Fragment skrzydła Boeinga 777, znaleziony w lipcu br. na wyspie Reunion na Oceanie Indyjskim, należy do maszyny Malysia Airlines zaginionej w marcu 2014 roku - potwierdziła w czwartek paryska prokuratura.
Ekspertyzy pomogły "w potwierdzeniu, że klapolotka znaleziona na Reunion 29 lipca br. pochodzi z maszyny odbywającej lot MH370" - głosi komunikat prokuratury w Paryżu.
Ekspertom udało się odcyfrować "trzy numery serii klapolotki", które doprowadziły do podwykonawcy Boeinga - firmy Airbus Defense and Space (ADS-SAU) w Sewilli w Hiszpanii. Tam potwierdzono, że klapolotka była częścią feralnego samolotu.
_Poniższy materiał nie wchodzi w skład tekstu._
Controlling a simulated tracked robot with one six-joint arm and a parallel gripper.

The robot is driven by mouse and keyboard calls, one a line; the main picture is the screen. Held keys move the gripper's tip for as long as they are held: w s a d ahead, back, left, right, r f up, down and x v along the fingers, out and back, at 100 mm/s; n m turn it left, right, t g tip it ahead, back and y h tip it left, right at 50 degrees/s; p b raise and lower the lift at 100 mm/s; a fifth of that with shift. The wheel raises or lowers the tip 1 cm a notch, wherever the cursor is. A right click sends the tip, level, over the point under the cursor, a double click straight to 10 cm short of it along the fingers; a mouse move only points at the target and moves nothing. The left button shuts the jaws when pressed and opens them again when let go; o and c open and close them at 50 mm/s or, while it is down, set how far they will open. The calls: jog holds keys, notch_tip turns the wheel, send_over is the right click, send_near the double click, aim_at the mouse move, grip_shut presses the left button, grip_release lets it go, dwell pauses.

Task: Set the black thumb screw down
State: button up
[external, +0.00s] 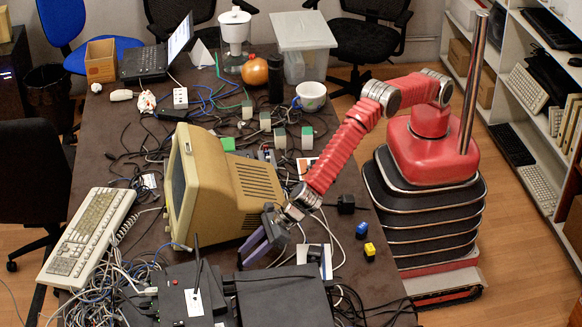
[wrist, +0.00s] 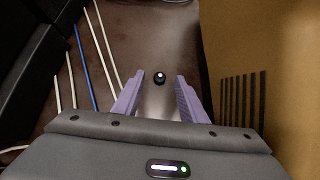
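The black thumb screw (wrist: 160,77) is a small dark round piece with a bright white spot in its middle, seen in the wrist view. It appears to be on the brown table, in line with the gap between my fingertips. My gripper (wrist: 160,76) has two purple fingers spread apart, with clear gaps on both sides of the screw. In the external view my gripper (external: 252,250) is low over the table, between the beige monitor and the black boxes. I cannot make out the screw in that view.
The beige monitor (external: 228,185) stands close beside my gripper; its side fills the right of the wrist view. Black network boxes (external: 285,298) with an antenna lie in front. Pale cables and one blue cable (wrist: 84,68) run along the left in the wrist view.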

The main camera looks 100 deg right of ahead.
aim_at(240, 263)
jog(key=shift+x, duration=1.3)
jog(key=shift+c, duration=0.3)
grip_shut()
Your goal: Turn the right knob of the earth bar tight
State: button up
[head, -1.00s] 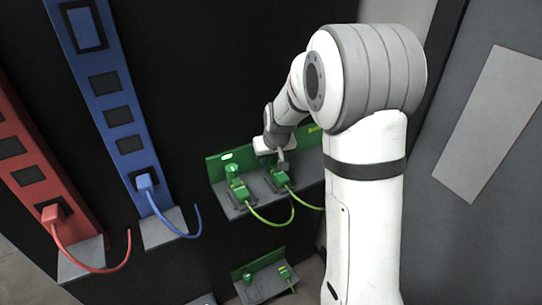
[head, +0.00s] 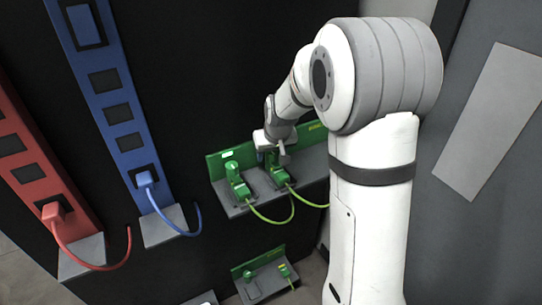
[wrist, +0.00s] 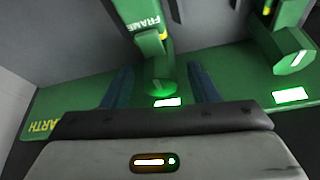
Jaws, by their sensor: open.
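The green earth bar (head: 312,136) stands on a grey shelf in the head view; its yellow EARTH lettering shows in the wrist view (wrist: 42,125). My gripper (head: 276,155) is at its right knob, which it largely hides there. In the wrist view, my gripper (wrist: 161,88) is open, its two blue fingers one on each side of the green right knob (wrist: 160,72), with visible gaps. A pale mark shows on the knob face. The left knob (head: 231,167) is free, and also shows at right in the wrist view (wrist: 288,50).
Green plugs with yellow-green cables (head: 270,215) sit in front of the knobs; one lug reads FRAME (wrist: 143,27). A smaller green bar (head: 258,262) lies below. Blue (head: 122,115) and red (head: 30,165) socket strips with cables stand left. A grey panel (head: 450,230) is at right.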

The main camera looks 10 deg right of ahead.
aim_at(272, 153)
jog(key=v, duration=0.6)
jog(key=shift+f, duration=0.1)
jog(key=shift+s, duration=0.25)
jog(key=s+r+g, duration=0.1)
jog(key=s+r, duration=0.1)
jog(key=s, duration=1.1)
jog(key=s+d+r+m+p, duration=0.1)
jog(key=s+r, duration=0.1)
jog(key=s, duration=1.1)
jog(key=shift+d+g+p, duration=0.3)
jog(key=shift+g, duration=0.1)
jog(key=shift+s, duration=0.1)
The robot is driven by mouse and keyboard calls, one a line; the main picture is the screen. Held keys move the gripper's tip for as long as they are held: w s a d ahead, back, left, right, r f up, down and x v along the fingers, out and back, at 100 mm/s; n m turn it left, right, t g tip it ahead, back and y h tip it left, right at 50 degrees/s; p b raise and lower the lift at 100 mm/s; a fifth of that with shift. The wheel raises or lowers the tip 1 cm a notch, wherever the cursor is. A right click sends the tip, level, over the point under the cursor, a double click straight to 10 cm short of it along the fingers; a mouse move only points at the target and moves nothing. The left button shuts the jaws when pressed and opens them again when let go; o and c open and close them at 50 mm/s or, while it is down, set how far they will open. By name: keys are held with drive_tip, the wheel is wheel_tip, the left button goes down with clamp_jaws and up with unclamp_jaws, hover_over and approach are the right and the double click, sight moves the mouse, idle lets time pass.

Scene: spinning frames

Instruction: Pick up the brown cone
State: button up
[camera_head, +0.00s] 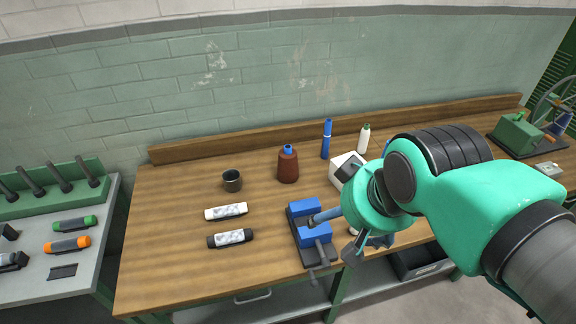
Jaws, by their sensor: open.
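The brown cone (288,167) stands upright on the wooden bench toward the back, left of my arm.
A blue vise (310,232) stands between the cone and the bench's front edge. A dark cup (232,181) is left of the cone; a tall blue marker (326,139) and a white box (346,168) are to its right. The wooden bench (165,235) is clear at left.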

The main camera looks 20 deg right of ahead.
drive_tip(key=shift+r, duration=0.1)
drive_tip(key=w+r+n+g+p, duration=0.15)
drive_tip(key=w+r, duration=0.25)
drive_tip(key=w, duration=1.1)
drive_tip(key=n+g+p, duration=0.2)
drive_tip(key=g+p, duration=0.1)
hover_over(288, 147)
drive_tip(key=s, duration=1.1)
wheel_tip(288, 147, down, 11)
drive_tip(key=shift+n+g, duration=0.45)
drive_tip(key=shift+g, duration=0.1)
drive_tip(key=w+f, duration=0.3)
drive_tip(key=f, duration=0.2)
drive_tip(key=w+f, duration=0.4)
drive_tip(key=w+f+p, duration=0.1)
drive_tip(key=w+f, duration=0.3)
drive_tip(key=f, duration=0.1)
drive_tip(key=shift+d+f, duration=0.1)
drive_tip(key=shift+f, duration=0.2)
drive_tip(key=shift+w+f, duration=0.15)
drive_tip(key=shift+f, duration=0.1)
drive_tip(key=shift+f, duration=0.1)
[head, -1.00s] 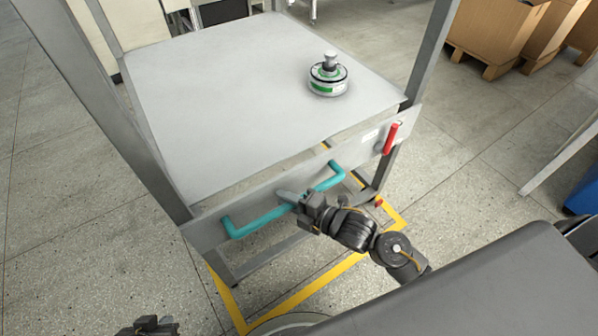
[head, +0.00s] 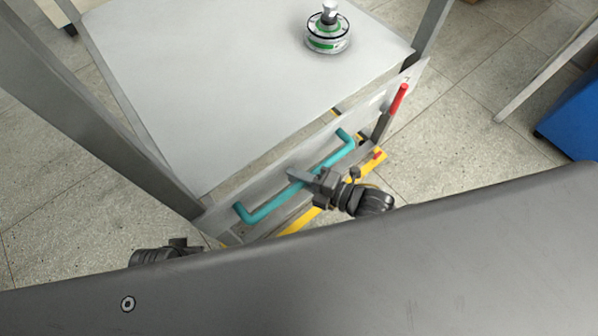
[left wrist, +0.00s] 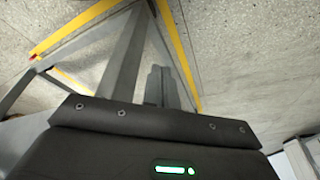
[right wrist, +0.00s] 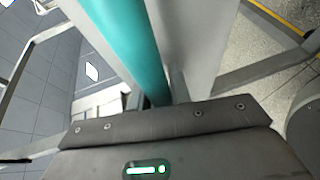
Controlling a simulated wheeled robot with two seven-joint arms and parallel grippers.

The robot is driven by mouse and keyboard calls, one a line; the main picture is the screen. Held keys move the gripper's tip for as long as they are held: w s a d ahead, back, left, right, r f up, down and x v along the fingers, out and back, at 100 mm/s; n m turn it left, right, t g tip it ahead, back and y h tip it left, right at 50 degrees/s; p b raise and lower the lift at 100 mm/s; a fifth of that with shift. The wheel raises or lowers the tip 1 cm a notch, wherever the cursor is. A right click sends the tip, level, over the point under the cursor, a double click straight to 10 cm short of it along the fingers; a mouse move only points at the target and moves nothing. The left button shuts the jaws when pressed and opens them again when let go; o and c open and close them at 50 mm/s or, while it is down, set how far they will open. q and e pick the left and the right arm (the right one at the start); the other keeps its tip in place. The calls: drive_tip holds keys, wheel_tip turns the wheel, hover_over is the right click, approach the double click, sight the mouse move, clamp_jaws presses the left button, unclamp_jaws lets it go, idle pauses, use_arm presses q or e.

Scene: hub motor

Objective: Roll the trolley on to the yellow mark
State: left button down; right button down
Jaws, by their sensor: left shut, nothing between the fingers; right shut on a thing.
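The trolley has a pale grey deck (head: 230,90), grey posts and a teal handle (head: 270,207) along its near side. My right gripper (head: 303,177) is shut on the middle of this handle, which also shows in the right wrist view (right wrist: 135,45). The yellow mark (head: 300,222) is an outline on the floor, partly hidden under the trolley's near side. It also shows in the left wrist view (left wrist: 75,28), with a trolley leg between its lines. My left gripper (left wrist: 160,88) is shut and empty, low by the trolley; in the head view my body partly hides it.
A round motor (head: 327,35) with a green label stands upright on the deck near its far right. A red lever (head: 397,98) sits at the trolley's near right corner. A blue bin (head: 572,120) stands at the right.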

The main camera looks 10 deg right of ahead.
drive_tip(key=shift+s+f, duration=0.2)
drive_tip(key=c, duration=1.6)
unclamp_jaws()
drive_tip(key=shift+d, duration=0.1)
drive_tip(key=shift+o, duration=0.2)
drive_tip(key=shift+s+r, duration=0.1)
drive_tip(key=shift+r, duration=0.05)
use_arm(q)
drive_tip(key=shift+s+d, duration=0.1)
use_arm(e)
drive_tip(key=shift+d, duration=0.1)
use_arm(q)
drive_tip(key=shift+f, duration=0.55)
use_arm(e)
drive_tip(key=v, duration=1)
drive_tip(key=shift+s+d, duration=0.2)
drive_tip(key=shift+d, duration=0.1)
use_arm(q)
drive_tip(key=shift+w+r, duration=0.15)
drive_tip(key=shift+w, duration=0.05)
Boeing 777 z 239 osobami na pokładzie zaginął 8 marca ubiegłego roku podczas lotu z Kuala Lumpur do Pekinu.
Historia lotu MH370 linii Malaysia Airlines to jedna z największych zagadek w dziejach lotnictwa. Samolot zniknął z radarów niedługo po starcie. Dane satelitarne wskazują, że zmienił kurs i leciał na południe.
Eksperci przypuszczają, że maszyna spadła do Oceanu Indyjskiego, prawdopodobnie na zachód od Australii, gdy skończyło się paliwo. Dotychczasowe poszukiwania prowadzone na obszarze dziesiątek tysięcy kilometrów kw. nie przyniosły żadnego rezultatu.